▶ [Entries supplied]

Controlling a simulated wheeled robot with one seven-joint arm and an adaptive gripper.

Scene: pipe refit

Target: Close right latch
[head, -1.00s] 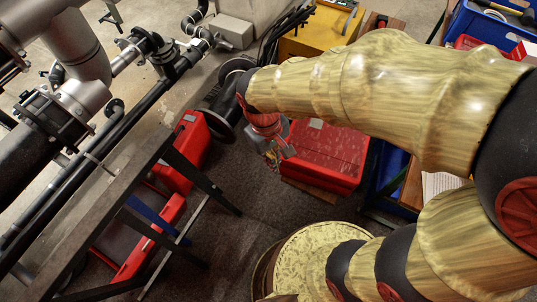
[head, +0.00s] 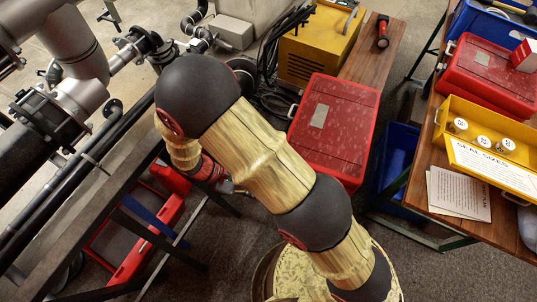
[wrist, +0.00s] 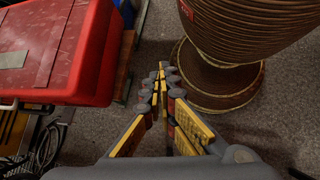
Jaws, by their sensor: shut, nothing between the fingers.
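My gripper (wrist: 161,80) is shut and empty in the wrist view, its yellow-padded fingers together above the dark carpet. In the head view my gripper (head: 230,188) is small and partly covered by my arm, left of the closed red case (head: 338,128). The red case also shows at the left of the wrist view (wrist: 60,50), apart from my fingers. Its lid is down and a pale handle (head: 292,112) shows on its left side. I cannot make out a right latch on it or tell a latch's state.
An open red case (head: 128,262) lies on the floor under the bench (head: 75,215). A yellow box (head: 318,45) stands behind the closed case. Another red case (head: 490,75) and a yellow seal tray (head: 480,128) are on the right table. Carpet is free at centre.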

--

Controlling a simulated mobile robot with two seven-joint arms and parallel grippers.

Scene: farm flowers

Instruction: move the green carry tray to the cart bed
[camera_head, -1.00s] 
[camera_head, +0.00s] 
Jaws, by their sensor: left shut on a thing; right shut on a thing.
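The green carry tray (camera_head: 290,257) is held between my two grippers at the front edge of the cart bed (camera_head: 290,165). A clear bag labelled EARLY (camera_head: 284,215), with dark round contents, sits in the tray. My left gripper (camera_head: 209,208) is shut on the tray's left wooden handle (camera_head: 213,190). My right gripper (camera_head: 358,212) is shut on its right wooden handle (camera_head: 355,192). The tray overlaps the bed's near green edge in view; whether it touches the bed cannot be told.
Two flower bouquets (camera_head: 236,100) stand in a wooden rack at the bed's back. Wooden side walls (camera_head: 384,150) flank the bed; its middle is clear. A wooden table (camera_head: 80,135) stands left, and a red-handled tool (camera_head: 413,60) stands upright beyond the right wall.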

▶ [To do]
Read the entries above, then pull out the lines that include "Controlling".

▶ [Exercise output]
Controlling a simulated wheeled robot with one seven-joint arm and an adaptive gripper.
Controlling a simulated mobile robot with two seven-joint arms and parallel grippers.

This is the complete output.